[Heures sombres de l’Histoire de France] La Bataille de Crécy
Crécy, Poitiers, Azincourt: voici en trois mots résumées les heures les plus sombres de l’Histoire de France! En à peine 70 ans, les déculottées s’enchaînent face aux Anglais, pourtant inférieurs numériquement. Le pire de tout? C’est le même scénario qui se reproduit à chaque fois!
Automne 1337. Alors qu’Edouard III, roi d’Angleterre, affirme sa légitimité sur le trône de France (après tout, il est lui-même petit-fils de Philippe le Bel!), Philippe VI, roi de France, a de bonnes raisons de croire en une victoire rapide face aux velléités des Anglais. Plus peuplée, plus puissante, plus riche… la France est sans conteste bien au-dessus de sa voisine insulaire! Philippe VI en est sûr, Édouard III ne mettra jamais ses menaces d’invasion à exécution…
Pourtant, le débarquement des troupes anglaises en Normandie a bel et bien lieu… Nous sommes en juillet 1346 et les mauvaises nouvelles ne font que commencer pour notre malheureux roi de France…
Si la Perfide Albion débarque en Normandie, ce n’est pas un hasard. Elle dispose du soutien inconditionnel de Geoffroy d’Harcourt, ancien seigneur local bien décidé à se venger de Philippe VI qui l’a contraint à l’exil. Forte de plus de 20.000 hommes, l’armée anglaise avance en véritable rouleau compresseur et se dirige dangereusement vers Paris…

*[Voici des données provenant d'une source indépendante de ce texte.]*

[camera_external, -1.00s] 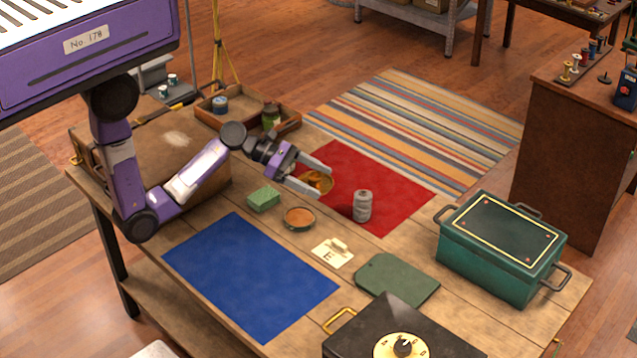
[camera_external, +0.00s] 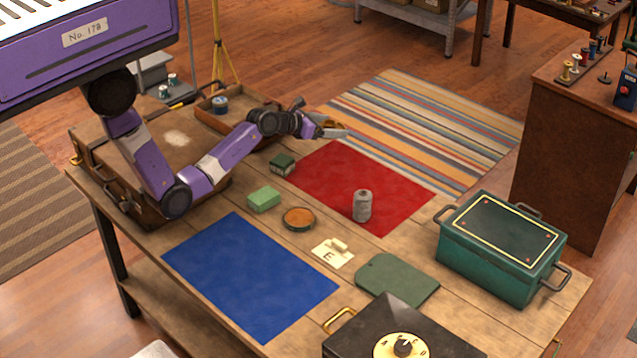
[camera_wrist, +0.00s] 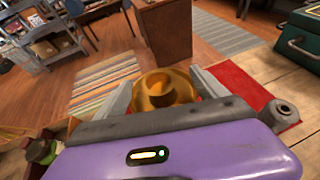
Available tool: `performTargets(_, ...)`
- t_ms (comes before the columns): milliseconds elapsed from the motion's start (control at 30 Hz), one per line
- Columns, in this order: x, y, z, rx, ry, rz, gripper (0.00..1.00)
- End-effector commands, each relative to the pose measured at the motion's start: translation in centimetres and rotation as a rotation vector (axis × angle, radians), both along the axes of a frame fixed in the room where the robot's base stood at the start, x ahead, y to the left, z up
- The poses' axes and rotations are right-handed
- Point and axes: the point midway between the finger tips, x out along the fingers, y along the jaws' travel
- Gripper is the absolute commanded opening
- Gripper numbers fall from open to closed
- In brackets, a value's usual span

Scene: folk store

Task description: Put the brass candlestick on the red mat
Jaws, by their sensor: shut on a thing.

Branle-bas de combat! Toutes les forces françaises se concentrent sur la capitale, où on se prépare à la bataille finale. On affûte les lames, on répare les murs de fortifications à la hâte et on attend de pied ferme que l’ennemi pointe le bout de son épée. Quelle frustration quand on se rend compte que l’ennemi change de cap et se dirige vers le Nord!

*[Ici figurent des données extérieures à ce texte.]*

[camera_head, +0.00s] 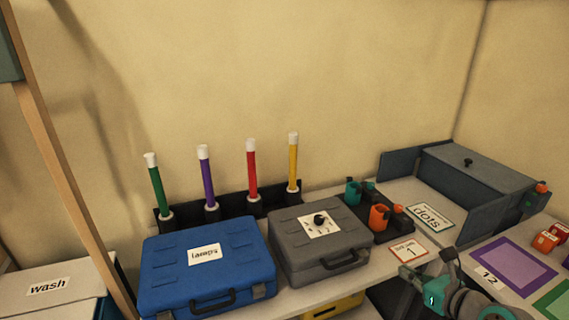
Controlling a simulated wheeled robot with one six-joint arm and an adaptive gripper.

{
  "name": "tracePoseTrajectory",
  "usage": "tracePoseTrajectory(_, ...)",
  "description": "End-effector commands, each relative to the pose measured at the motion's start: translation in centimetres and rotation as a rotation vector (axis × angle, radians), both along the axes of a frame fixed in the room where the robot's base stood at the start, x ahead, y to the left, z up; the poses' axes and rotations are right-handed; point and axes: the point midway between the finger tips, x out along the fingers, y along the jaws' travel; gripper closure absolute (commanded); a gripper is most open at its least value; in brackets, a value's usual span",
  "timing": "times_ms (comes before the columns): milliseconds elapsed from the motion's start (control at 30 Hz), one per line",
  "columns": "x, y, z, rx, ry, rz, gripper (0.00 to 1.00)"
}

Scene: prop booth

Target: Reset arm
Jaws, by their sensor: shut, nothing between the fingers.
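Part of my arm shows at the lower right, grey with teal joint caps, in front of the shelf edge. My gripper (407,297) is the dark shape at the left of these joints, partly hidden by them. It is shut with nothing held. It appears apart from the grey case (295,255) to its left and below the small card marked 1 (408,250).
A blue case labelled lamps (180,277) stands left of the grey case. Behind them, a black rack (233,201) holds green, purple, red and yellow sticks. A dark tray (393,231) holds teal and orange pieces. A grey box (475,180), red blocks (545,241) and a purple-framed mat (497,273) are right.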

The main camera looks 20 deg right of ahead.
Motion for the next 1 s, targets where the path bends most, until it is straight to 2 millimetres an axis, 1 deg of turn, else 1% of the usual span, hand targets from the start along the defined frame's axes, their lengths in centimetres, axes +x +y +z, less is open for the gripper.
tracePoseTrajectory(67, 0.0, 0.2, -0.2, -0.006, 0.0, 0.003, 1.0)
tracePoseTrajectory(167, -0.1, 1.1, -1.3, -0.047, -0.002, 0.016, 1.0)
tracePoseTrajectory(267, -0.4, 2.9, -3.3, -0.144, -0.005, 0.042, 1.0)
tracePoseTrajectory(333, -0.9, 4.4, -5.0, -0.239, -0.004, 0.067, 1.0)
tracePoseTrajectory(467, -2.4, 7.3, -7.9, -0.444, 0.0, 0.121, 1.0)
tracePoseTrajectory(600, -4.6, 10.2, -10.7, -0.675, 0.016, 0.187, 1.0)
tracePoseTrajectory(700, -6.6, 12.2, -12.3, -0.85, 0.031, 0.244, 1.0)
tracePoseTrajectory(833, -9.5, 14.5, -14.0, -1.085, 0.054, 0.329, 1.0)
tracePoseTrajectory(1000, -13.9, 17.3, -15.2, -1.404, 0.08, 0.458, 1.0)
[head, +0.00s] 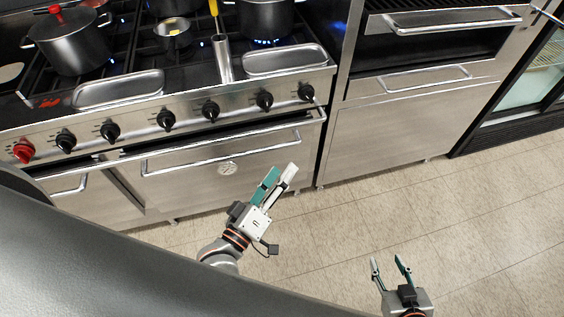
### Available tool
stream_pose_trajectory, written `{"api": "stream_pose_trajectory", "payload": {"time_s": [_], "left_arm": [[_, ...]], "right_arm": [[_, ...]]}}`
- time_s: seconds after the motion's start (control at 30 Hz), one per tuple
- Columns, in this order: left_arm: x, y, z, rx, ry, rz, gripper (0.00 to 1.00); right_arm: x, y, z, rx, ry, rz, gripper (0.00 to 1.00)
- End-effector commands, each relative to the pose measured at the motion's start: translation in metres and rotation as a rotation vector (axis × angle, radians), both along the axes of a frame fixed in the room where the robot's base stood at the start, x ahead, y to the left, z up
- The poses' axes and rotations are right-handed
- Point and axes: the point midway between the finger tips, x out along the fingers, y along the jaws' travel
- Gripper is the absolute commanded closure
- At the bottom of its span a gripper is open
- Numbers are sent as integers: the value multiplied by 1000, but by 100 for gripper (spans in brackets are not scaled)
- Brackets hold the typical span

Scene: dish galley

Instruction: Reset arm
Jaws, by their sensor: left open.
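My left gripper (281,172) is in front of the stove's oven door, its fingers pointing up and to the right in the picture. Its fingers, one with a green pad facing up, are open with nothing seen between them. My right gripper (387,262) is at the lower right over the tiled floor. Its two fingers stand apart and hold nothing. Most of both arms is out of view or hidden by the grey part of my body at the lower left.
A stove (187,116) with several knobs bears a lidded pot (72,45), a small pan (173,33) and another pot (265,17). Blue flames show. A steel cabinet (400,135) and a glass-door cooler (520,85) stand right. The floor (470,230) is clear.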

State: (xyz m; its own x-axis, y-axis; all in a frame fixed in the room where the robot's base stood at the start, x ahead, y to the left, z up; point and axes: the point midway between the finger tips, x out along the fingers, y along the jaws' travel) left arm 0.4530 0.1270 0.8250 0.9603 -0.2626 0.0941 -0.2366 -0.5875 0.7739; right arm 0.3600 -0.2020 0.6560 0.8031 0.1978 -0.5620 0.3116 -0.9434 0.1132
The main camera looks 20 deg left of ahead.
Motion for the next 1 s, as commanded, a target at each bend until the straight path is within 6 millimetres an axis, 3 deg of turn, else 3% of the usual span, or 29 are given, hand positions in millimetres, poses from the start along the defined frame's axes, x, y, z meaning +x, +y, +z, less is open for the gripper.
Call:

Prendre d’assaut Paris? Édouard III n’est pas fou! Il sait qu’il n’a aucune chance. À la bataille rangée il préfère le jeu du chat et de la souris et prend la poudre d’escampette. Vers Poissy, il construit hâtivement un pont enjambant la Seine et continue sa course en avant.
Les Français interprètent cette stratégie comme un aveu de faiblesse. Que fait le lion quand sa proie s’enfuit en courant? Il lui court après, pardi! Et c’est exactement ce que fait Philippe VI, à la tête d’une armée forte de plus de 50.000 hommes. La course-poursuite entre les deux monarques commence. Tremble, Édouard! Ta dernière heure est venue!
Si Édouard III parvient à rejoindre la Flandre, il sait qu’il aura partie gagnée. La-bas l’attendent ses alliés flamands qui sauront lui prêter main forte. En attendant, un ultime obstacle géographique se dresse devant lui: la Somme! Et son avance sur l’armée française fond comme neige au soleil… Construire un pont? Impensable! Surtout que les Picards l’attendent de l’autre côté du fleuve, bien décidé à saigner du Rosbeef si l’occasion se présente.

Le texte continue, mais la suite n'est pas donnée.